#### Short exercise:
The listing below contains a span that opens with the line containing "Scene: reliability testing" and closes with the line containing "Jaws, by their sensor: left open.". Return that span exactly.

#### Task material:
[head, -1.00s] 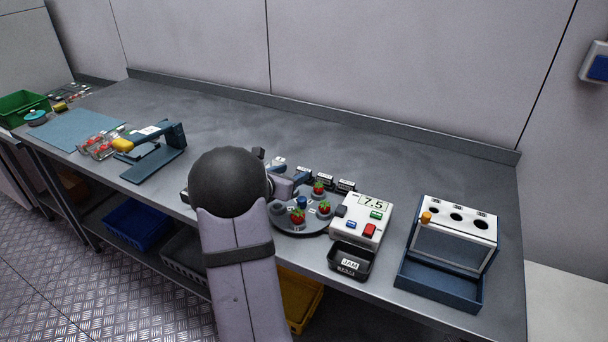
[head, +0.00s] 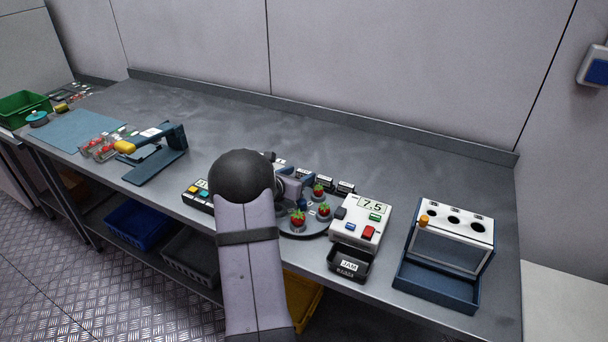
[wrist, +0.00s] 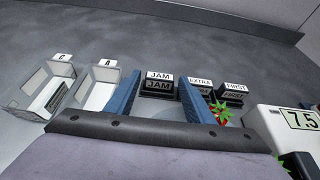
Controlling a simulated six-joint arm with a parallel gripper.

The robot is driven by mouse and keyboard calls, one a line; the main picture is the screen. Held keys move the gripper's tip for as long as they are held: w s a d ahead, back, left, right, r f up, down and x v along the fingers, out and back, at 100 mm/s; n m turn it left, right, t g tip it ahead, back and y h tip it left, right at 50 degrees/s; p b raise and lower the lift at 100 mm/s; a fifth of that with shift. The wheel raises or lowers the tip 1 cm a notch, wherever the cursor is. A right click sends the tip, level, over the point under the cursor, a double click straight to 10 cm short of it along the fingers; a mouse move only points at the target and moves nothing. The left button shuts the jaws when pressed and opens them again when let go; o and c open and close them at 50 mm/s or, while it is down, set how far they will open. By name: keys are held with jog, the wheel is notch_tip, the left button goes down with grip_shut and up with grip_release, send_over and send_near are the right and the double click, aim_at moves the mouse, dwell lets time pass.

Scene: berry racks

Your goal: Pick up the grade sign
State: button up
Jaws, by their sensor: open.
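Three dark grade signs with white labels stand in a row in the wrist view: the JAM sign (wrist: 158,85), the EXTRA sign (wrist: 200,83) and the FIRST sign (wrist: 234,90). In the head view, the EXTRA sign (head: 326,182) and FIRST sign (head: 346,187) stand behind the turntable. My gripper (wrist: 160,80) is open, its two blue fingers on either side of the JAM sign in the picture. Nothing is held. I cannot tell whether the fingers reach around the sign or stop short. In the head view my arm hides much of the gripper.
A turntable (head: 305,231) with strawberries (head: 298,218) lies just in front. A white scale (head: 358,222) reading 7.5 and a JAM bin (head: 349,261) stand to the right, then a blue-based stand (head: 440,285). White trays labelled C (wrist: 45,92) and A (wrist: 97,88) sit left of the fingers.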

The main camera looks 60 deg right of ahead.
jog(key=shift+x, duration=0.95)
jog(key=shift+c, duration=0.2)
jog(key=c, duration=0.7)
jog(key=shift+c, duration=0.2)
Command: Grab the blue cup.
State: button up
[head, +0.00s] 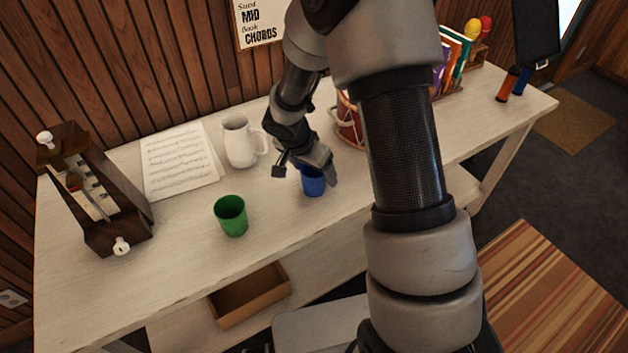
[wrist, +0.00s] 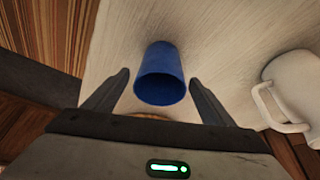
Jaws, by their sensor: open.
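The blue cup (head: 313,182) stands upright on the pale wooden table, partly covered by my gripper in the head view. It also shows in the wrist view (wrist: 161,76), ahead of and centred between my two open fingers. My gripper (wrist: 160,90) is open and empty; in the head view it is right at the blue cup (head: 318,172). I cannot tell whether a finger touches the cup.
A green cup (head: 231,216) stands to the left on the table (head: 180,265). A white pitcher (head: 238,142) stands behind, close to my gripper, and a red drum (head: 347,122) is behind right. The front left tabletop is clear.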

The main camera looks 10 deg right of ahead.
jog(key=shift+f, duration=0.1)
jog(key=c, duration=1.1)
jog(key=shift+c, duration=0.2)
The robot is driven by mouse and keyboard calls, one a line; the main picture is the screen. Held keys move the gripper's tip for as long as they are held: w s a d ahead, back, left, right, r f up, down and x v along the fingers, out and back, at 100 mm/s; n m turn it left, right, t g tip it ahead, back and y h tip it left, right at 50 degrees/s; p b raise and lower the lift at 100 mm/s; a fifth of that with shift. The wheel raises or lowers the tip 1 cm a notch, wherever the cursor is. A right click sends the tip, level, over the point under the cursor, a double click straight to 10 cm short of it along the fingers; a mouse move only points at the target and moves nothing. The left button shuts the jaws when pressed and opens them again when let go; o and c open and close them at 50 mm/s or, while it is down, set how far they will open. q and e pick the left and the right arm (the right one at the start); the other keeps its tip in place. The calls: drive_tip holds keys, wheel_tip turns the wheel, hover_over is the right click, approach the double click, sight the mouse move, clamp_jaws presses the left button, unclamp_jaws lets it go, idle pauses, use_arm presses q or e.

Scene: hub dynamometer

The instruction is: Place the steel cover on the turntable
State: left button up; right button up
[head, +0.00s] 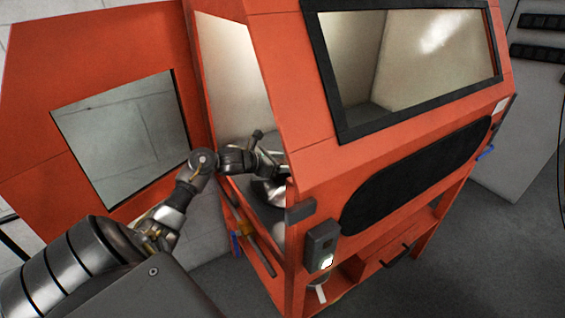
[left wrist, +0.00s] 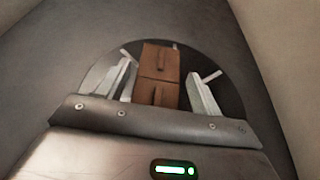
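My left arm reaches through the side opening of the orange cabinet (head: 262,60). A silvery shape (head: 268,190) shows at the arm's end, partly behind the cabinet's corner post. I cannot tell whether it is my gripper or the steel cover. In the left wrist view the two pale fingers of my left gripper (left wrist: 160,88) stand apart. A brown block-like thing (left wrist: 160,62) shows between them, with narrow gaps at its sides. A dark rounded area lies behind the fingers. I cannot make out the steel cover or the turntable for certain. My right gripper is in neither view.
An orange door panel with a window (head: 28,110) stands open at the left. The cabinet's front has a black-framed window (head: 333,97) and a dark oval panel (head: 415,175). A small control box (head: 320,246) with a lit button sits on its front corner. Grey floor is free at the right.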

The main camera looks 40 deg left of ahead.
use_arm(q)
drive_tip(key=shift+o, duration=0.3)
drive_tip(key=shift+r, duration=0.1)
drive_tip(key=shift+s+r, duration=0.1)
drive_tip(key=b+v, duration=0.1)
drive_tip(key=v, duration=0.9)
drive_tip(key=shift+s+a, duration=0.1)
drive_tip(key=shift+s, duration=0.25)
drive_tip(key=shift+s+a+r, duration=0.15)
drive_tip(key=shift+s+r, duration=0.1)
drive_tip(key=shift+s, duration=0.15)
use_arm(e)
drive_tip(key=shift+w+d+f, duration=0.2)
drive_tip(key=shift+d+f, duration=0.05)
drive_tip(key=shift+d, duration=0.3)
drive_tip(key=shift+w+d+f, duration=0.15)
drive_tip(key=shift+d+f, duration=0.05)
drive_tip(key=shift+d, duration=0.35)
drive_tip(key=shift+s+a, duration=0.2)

---

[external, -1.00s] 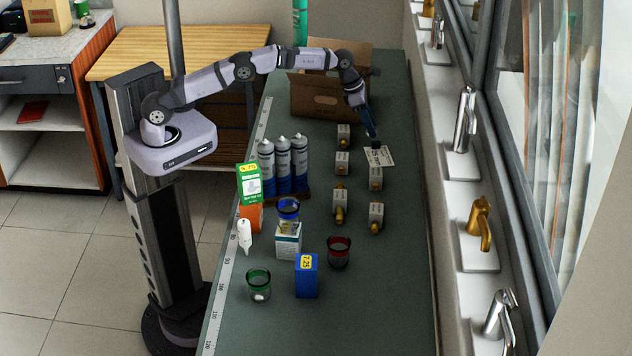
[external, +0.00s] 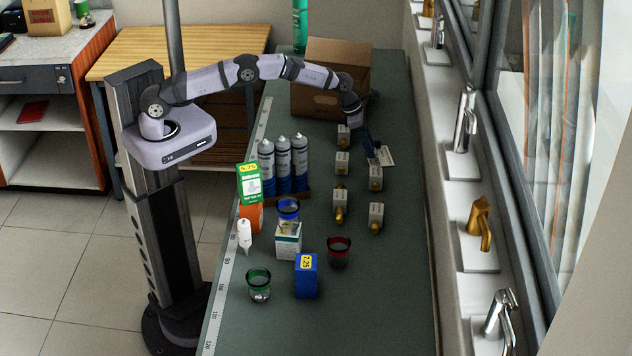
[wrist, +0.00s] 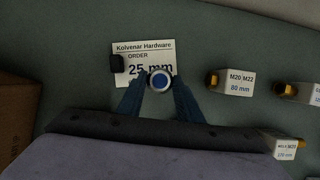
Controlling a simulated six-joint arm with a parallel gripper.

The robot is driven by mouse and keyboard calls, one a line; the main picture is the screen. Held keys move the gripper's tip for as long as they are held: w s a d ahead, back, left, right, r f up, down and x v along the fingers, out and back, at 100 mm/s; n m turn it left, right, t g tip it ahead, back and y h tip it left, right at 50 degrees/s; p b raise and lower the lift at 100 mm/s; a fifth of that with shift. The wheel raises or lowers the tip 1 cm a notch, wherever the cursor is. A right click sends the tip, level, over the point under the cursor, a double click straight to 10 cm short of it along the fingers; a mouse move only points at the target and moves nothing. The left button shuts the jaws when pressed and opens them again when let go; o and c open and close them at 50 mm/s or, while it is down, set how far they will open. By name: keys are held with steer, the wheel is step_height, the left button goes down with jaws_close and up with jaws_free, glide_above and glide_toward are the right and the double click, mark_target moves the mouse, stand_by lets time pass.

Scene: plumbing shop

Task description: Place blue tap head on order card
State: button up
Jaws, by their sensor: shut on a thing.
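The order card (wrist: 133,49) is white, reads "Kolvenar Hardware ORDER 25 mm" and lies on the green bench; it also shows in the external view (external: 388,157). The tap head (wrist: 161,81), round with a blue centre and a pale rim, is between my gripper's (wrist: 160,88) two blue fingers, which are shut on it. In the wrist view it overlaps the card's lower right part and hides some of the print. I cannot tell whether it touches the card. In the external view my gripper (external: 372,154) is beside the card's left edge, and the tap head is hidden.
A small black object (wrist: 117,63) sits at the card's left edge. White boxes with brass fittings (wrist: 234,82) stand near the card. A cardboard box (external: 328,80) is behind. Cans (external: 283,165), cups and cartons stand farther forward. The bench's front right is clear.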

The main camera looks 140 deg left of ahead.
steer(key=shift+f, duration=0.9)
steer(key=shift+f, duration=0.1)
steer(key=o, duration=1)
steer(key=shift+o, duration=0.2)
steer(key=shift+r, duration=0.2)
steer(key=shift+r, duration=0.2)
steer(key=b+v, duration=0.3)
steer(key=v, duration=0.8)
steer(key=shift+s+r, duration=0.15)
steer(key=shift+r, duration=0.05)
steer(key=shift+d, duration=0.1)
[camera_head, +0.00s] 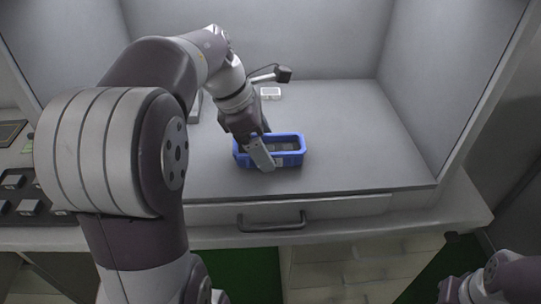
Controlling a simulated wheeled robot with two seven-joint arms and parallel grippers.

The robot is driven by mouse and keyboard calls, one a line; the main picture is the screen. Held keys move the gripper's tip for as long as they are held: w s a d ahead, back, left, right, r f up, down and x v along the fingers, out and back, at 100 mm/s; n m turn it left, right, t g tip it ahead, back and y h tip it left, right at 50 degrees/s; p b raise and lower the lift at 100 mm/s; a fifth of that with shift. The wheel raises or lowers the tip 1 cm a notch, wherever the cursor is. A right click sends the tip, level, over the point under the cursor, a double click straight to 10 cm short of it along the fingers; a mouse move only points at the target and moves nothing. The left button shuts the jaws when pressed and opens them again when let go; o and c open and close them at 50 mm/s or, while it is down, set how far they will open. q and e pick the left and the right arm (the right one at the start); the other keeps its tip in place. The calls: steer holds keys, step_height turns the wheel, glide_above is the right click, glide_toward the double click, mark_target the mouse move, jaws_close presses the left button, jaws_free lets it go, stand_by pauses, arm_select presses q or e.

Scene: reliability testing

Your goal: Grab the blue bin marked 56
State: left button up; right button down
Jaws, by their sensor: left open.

--

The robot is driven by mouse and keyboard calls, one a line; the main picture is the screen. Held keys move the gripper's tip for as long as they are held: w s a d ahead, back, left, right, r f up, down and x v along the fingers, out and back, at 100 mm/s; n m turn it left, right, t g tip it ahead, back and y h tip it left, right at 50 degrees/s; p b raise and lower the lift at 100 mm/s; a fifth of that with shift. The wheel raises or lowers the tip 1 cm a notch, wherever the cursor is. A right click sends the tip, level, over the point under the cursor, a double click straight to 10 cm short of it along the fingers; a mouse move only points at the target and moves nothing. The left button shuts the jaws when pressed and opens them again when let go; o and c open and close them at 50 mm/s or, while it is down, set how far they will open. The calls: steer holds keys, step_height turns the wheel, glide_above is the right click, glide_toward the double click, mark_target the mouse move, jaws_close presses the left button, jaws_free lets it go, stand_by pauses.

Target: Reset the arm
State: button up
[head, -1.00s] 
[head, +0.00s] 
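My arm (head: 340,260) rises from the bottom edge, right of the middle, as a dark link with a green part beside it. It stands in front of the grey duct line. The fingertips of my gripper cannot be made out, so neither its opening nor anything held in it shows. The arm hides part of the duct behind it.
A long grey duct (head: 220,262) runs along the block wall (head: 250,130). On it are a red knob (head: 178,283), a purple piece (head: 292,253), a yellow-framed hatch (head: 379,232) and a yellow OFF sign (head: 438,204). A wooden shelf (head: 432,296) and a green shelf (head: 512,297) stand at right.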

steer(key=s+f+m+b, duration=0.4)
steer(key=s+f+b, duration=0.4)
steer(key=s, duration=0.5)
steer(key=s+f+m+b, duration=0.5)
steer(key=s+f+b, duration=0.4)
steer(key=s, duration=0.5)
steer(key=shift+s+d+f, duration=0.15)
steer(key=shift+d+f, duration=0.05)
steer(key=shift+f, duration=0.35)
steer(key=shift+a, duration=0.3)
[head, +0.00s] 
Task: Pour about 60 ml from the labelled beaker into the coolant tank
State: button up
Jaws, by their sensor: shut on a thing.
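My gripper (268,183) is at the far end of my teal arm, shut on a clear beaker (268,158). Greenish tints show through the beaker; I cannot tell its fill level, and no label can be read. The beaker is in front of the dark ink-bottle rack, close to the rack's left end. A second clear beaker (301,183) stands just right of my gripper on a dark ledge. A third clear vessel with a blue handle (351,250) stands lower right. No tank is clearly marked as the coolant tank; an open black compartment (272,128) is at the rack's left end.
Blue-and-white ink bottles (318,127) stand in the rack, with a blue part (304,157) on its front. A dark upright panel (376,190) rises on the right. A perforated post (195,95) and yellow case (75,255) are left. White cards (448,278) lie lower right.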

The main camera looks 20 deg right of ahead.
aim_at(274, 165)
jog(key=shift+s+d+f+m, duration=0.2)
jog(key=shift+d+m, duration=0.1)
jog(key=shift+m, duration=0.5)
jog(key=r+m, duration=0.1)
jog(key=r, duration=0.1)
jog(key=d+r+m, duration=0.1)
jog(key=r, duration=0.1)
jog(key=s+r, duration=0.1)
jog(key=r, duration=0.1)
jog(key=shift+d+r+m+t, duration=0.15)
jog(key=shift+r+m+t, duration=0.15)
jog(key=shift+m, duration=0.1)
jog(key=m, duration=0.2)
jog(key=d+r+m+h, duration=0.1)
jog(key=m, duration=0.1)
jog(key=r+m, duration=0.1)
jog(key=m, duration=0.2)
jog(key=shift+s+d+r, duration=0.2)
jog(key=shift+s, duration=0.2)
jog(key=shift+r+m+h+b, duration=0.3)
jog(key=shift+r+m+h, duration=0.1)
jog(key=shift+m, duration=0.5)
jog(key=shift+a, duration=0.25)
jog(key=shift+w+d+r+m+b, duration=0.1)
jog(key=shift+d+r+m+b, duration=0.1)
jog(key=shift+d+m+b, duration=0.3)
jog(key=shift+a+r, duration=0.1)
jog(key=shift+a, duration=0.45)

#### Response:
Scene: reliability testing

Your goal: Grab the blue bin marked 56
State: left button up; right button down
Jaws, by their sensor: left open.

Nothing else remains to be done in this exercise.